§ **DATA FOR THIS TASK**:
# # # # # # #

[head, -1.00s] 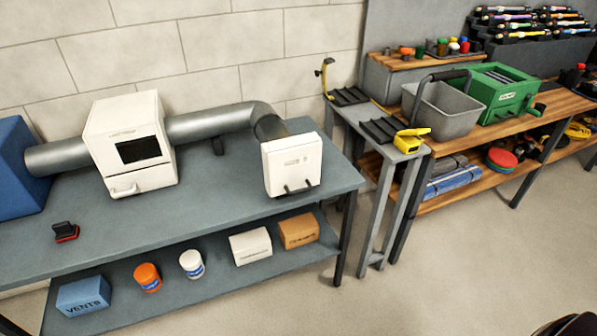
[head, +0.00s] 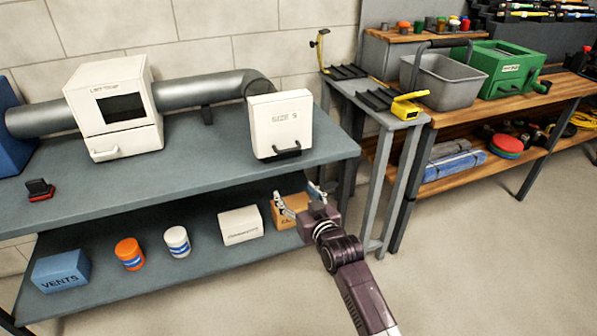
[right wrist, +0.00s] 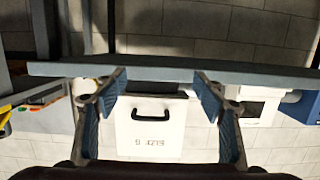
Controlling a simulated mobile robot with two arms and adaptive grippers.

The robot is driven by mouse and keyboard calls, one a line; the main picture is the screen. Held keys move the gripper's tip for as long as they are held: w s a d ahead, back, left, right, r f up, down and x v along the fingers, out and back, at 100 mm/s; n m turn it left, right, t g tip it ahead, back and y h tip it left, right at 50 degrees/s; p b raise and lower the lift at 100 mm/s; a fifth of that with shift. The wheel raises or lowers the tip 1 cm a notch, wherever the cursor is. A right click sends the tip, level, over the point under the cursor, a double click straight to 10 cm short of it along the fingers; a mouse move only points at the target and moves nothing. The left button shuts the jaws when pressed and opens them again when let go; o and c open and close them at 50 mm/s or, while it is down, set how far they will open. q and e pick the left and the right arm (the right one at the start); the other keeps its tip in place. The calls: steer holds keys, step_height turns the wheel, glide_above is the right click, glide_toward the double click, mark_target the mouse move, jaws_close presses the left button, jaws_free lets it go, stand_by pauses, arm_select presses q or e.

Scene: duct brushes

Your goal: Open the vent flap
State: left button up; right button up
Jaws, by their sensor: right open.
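The vent flap (head: 279,112) is a white square panel marked "SIZE" at the right end of the grey duct. It looks shut, with a dark handle (head: 285,151) along its lower edge. My right gripper (head: 297,197) is open and empty, below the flap near the bench's front edge, and does not touch the handle. In the right wrist view the flap (right wrist: 150,138) appears upside down between the open fingers (right wrist: 160,88), with the handle (right wrist: 151,113) in sight. My left gripper is not in view.
The duct (head: 200,91) runs from a white "LINT TRAP" box (head: 132,137) along the grey bench (head: 215,165). Boxes and jars stand on the lower shelf. A narrow grey stand (head: 375,112) is right of the bench. The floor in front is clear.

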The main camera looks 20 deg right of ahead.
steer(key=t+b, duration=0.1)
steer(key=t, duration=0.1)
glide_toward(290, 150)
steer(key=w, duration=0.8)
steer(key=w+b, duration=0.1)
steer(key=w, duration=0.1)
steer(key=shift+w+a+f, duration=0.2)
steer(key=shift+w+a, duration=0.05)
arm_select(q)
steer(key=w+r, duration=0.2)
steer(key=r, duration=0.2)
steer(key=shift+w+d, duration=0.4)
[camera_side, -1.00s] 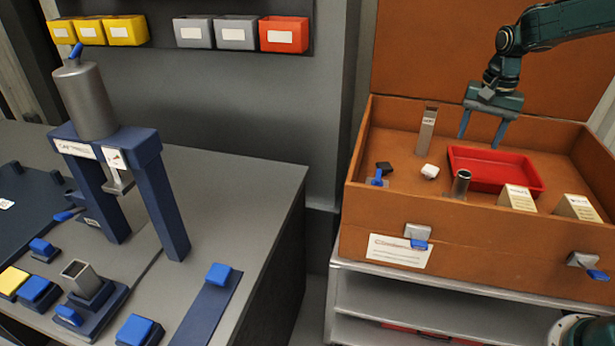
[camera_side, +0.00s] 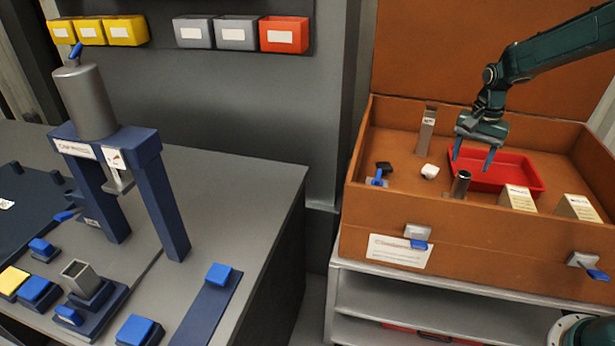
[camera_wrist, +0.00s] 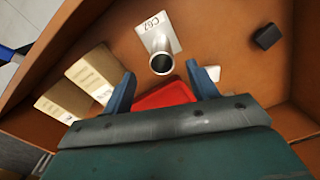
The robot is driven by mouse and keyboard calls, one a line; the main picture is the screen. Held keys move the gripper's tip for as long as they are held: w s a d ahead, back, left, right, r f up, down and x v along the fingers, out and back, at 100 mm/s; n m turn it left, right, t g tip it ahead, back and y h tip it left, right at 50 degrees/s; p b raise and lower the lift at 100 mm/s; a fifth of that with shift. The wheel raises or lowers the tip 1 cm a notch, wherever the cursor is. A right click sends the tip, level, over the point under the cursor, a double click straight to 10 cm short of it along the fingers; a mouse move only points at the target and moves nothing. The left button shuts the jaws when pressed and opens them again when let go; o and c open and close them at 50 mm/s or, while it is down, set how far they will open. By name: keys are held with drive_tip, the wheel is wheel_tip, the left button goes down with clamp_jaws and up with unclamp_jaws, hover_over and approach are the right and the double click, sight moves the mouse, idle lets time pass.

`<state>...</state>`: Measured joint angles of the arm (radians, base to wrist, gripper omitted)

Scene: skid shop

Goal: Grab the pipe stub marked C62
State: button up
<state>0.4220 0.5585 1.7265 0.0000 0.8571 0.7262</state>
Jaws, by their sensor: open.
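The pipe stub (camera_side: 461,184) is a short grey metal tube standing upright in the orange-brown crate (camera_side: 390,205), near its front wall. In the wrist view the pipe stub (camera_wrist: 161,62) shows its dark open end, beside a white label (camera_wrist: 157,30) reading C62. My gripper (camera_side: 473,163) is open and empty, above and slightly behind the stub in the side view. In the wrist view its two blue fingers (camera_wrist: 160,88) are spread, and the stub's open end lies beyond the tips, between their lines. No contact with the stub shows.
A red tray (camera_side: 520,174) lies behind the stub. Two cream cartons (camera_side: 517,198) stand to its right. A tall square metal tube (camera_side: 427,130), a white piece (camera_side: 430,171) and a black block (camera_side: 384,167) are to its left. The crate walls surround them.

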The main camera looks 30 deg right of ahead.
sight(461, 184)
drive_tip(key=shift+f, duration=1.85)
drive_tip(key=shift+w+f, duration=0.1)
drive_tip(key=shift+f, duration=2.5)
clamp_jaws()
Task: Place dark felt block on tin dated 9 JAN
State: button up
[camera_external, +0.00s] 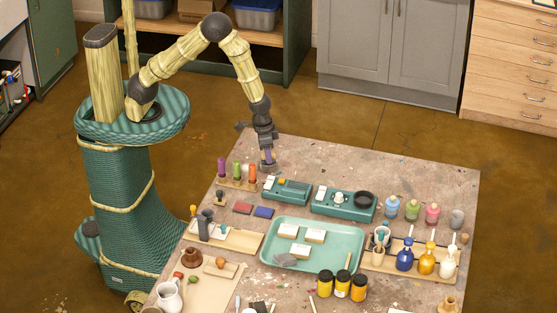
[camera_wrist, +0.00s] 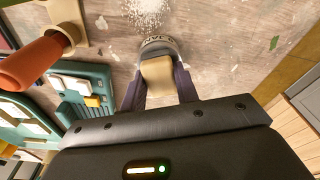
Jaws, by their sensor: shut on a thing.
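My gripper (camera_external: 268,156) hangs low over the far left corner of the table. In the wrist view its purple fingers (camera_wrist: 159,88) are shut on a tan-topped block (camera_wrist: 157,70); its lower sides are hidden, so I cannot tell if they are dark felt. Just beyond the block is a round grey tin (camera_wrist: 157,43) with upside-down lettering that looks like 9 JAN. A grey shape, likely this tin (camera_external: 267,168), shows under my fingers in the external view. I cannot tell whether block and tin touch.
A rack of coloured sticks (camera_external: 237,184) stands just left of my gripper. Two green devices (camera_external: 287,190) are to the right. A green tray (camera_external: 350,262) holds several small blocks. White powder (camera_wrist: 147,12) lies beyond the tin. Bare table is free along the back edge.

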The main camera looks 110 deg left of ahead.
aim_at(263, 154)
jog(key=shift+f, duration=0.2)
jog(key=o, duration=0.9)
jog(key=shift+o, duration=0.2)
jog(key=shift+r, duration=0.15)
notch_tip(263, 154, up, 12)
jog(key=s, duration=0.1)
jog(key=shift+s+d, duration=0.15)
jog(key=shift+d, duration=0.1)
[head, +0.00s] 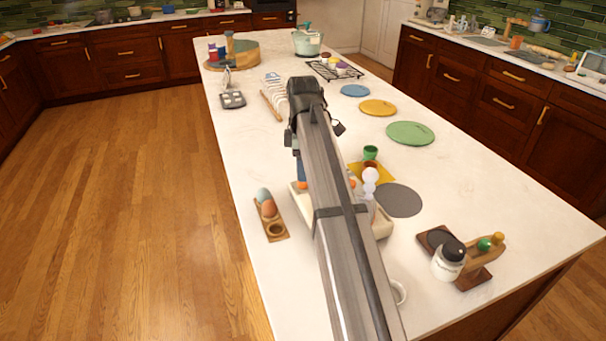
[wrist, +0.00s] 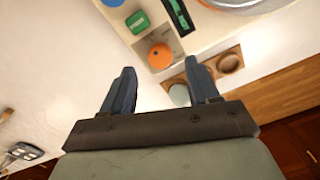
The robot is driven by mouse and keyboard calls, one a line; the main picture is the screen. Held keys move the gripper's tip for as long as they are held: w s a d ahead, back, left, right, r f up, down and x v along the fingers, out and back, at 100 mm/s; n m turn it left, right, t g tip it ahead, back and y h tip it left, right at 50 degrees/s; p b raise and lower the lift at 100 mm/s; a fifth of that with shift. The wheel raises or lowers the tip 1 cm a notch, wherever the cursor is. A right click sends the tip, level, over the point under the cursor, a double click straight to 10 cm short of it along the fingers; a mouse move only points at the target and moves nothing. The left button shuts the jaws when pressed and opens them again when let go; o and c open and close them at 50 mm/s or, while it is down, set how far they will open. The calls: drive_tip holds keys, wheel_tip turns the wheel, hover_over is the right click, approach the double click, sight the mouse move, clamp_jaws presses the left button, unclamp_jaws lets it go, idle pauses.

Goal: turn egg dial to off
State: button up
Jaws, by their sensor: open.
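A round orange dial (wrist: 160,55) with a small dark mark sits on the pale panel of an appliance (wrist: 198,38) in the wrist view. I take it for the egg dial. My gripper (wrist: 160,72) is open and empty. Its two dark fingers point toward the dial, which shows between and just past the fingertips. Contact cannot be told. A green square (wrist: 137,20) and a dark slot with a green piece (wrist: 180,14) are beside the dial. In the head view my arm hides most of the cream appliance (head: 383,228) and the gripper.
A wooden egg holder (head: 274,231) with a blue egg (head: 263,194) and a brown egg (head: 268,209) lies left of the appliance. A grey disc (head: 400,200) lies to its right. The counter's left strip is mostly clear.

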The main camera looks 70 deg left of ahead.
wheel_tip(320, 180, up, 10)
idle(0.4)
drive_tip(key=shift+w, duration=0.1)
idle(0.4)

# # # # # # #

§ **YOUR GOAL**:
Each entry must be retyped word for word, with every image omitted.

§ **ANSWER IN FULL**:
[head, -1.00s] 
[head, +0.00s] 
[right wrist, +0.00s] 
Controlling a simulated mobile robot with two arms and adaptive grippers.

The robot is driven by mouse and keyboard calls, one a line; the main picture is the screen. Held keys move the gripper's tip for as long as they are held: w s a d ahead, back, left, right, r f up, down and x v along the fingers, out and back, at 100 mm/s; n m turn it left, right, t g tip it ahead, back and y h tip it left, right at 50 degrees/s; p b raise and lower the lift at 100 mm/s; a fifth of that with shift. The wheel raises or lowers the tip 1 cm a notch, wherever the cursor is. A right click sends the tip, level, over the point under the cursor, a double click straight to 10 cm short of it along the fingers; a mouse move only points at the target and moves nothing. The left button shuts the jaws when pressed and opens them again when let go; o and c open and close them at 50 mm/s or, while it is down, set how far they will open. q and e pick the left and the right arm (the right one at the start); the other keeps its tip in place. The calls: steer holds keys, step_height turns the wheel, glide_above is the right click, glide_toward the double click, mark_target the mouse move, jaws_close presses the left button, jaws_free lets it go, stand_by pauses, arm_select presses q or e.

Scene: duct brushes

Your goal: Open the vent flap
State: left button up; right button up
Jaws, by their sensor: right open.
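The vent flap (head: 279,112) is a white square panel marked "SIZE" at the right end of the grey duct. It looks shut, with a dark handle (head: 285,151) along its lower edge. My right gripper (head: 297,197) is open and empty, below the flap near the bench's front edge, and does not touch the handle. In the right wrist view the flap (right wrist: 150,138) appears upside down between the open fingers (right wrist: 160,88), with the handle (right wrist: 151,113) in sight. My left gripper is not in view.
The duct (head: 200,91) runs from a white "LINT TRAP" box (head: 132,137) along the grey bench (head: 215,165). Boxes and jars stand on the lower shelf. A narrow grey stand (head: 375,112) is right of the bench. The floor in front is clear.

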The main camera looks 20 deg right of ahead.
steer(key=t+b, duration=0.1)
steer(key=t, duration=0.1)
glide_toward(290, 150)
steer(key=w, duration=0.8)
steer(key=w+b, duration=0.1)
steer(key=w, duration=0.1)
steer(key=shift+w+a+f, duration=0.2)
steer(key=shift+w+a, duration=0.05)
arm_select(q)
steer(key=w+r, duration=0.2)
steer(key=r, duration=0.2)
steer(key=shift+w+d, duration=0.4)
[camera_side, -1.00s] 
[camera_side, +0.00s] 
[camera_wrist, +0.00s] 
The robot is driven by mouse and keyboard calls, one a line; the main picture is the screen. Held keys move the gripper's tip for as long as they are held: w s a d ahead, back, left, right, r f up, down and x v along the fingers, out and back, at 100 mm/s; n m turn it left, right, t g tip it ahead, back and y h tip it left, right at 50 degrees/s; p b raise and lower the lift at 100 mm/s; a fifth of that with shift. The wheel raises or lowers the tip 1 cm a notch, wherever the cursor is. A right click sends the tip, level, over the point under the cursor, a double click straight to 10 cm short of it along the fingers; a mouse move only points at the target and moves nothing. The left button shuts the jaws when pressed and opens them again when let go; o and c open and close them at 50 mm/s or, while it is down, set how far they will open. By name: keys are held with drive_tip, the wheel is wheel_tip, the left button goes down with clamp_jaws and up with unclamp_jaws, hover_over and approach are the right and the double click, sight moves the mouse, idle lets time pass.

`<state>...</state>`: Measured joint angles of the arm (radians, base to wrist, gripper omitted)

Scene: skid shop

Goal: Grab the pipe stub marked C62
State: button up
<state>0.4220 0.5585 1.7265 0.0000 0.8571 0.7262</state>
Jaws, by their sensor: open.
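The pipe stub (camera_side: 461,184) is a short grey metal tube standing upright in the orange-brown crate (camera_side: 390,205), near its front wall. In the wrist view the pipe stub (camera_wrist: 161,62) shows its dark open end, beside a white label (camera_wrist: 157,30) reading C62. My gripper (camera_side: 473,163) is open and empty, above and slightly behind the stub in the side view. In the wrist view its two blue fingers (camera_wrist: 160,88) are spread, and the stub's open end lies beyond the tips, between their lines. No contact with the stub shows.
A red tray (camera_side: 520,174) lies behind the stub. Two cream cartons (camera_side: 517,198) stand to its right. A tall square metal tube (camera_side: 427,130), a white piece (camera_side: 430,171) and a black block (camera_side: 384,167) are to its left. The crate walls surround them.

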The main camera looks 30 deg right of ahead.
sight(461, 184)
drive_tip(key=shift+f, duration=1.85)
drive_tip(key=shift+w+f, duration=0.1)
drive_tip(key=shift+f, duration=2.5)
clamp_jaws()
Task: Place dark felt block on tin dated 9 JAN
State: button up
[camera_external, +0.00s] 
[camera_wrist, +0.00s] 
Jaws, by their sensor: shut on a thing.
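My gripper (camera_external: 268,156) hangs low over the far left corner of the table. In the wrist view its purple fingers (camera_wrist: 159,88) are shut on a tan-topped block (camera_wrist: 157,70); its lower sides are hidden, so I cannot tell if they are dark felt. Just beyond the block is a round grey tin (camera_wrist: 157,43) with upside-down lettering that looks like 9 JAN. A grey shape, likely this tin (camera_external: 267,168), shows under my fingers in the external view. I cannot tell whether block and tin touch.
A rack of coloured sticks (camera_external: 237,184) stands just left of my gripper. Two green devices (camera_external: 287,190) are to the right. A green tray (camera_external: 350,262) holds several small blocks. White powder (camera_wrist: 147,12) lies beyond the tin. Bare table is free along the back edge.

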The main camera looks 110 deg left of ahead.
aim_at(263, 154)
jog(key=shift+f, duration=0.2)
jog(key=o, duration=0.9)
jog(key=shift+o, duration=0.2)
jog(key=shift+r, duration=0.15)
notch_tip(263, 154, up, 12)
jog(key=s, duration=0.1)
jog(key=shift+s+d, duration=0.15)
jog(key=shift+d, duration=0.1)
[head, +0.00s] 
[wrist, +0.00s] 
The robot is driven by mouse and keyboard calls, one a line; the main picture is the screen. Held keys move the gripper's tip for as long as they are held: w s a d ahead, back, left, right, r f up, down and x v along the fingers, out and back, at 100 mm/s; n m turn it left, right, t g tip it ahead, back and y h tip it left, right at 50 degrees/s; p b raise and lower the lift at 100 mm/s; a fifth of that with shift. The wheel raises or lowers the tip 1 cm a notch, wherever the cursor is. A right click sends the tip, level, over the point under the cursor, a double click straight to 10 cm short of it along the fingers; a mouse move only points at the target and moves nothing. The left button shuts the jaws when pressed and opens them again when let go; o and c open and close them at 50 mm/s or, while it is down, set how far they will open. The calls: drive_tip holds keys, wheel_tip turns the wheel, hover_over is the right click, approach the double click, sight the mouse move, clamp_jaws presses the left button, unclamp_jaws lets it go, idle pauses.

Goal: turn egg dial to off
State: button up
Jaws, by their sensor: open.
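A round orange dial (wrist: 160,55) with a small dark mark sits on the pale panel of an appliance (wrist: 198,38) in the wrist view. I take it for the egg dial. My gripper (wrist: 160,72) is open and empty. Its two dark fingers point toward the dial, which shows between and just past the fingertips. Contact cannot be told. A green square (wrist: 137,20) and a dark slot with a green piece (wrist: 180,14) are beside the dial. In the head view my arm hides most of the cream appliance (head: 383,228) and the gripper.
A wooden egg holder (head: 274,231) with a blue egg (head: 263,194) and a brown egg (head: 268,209) lies left of the appliance. A grey disc (head: 400,200) lies to its right. The counter's left strip is mostly clear.

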The main camera looks 70 deg left of ahead.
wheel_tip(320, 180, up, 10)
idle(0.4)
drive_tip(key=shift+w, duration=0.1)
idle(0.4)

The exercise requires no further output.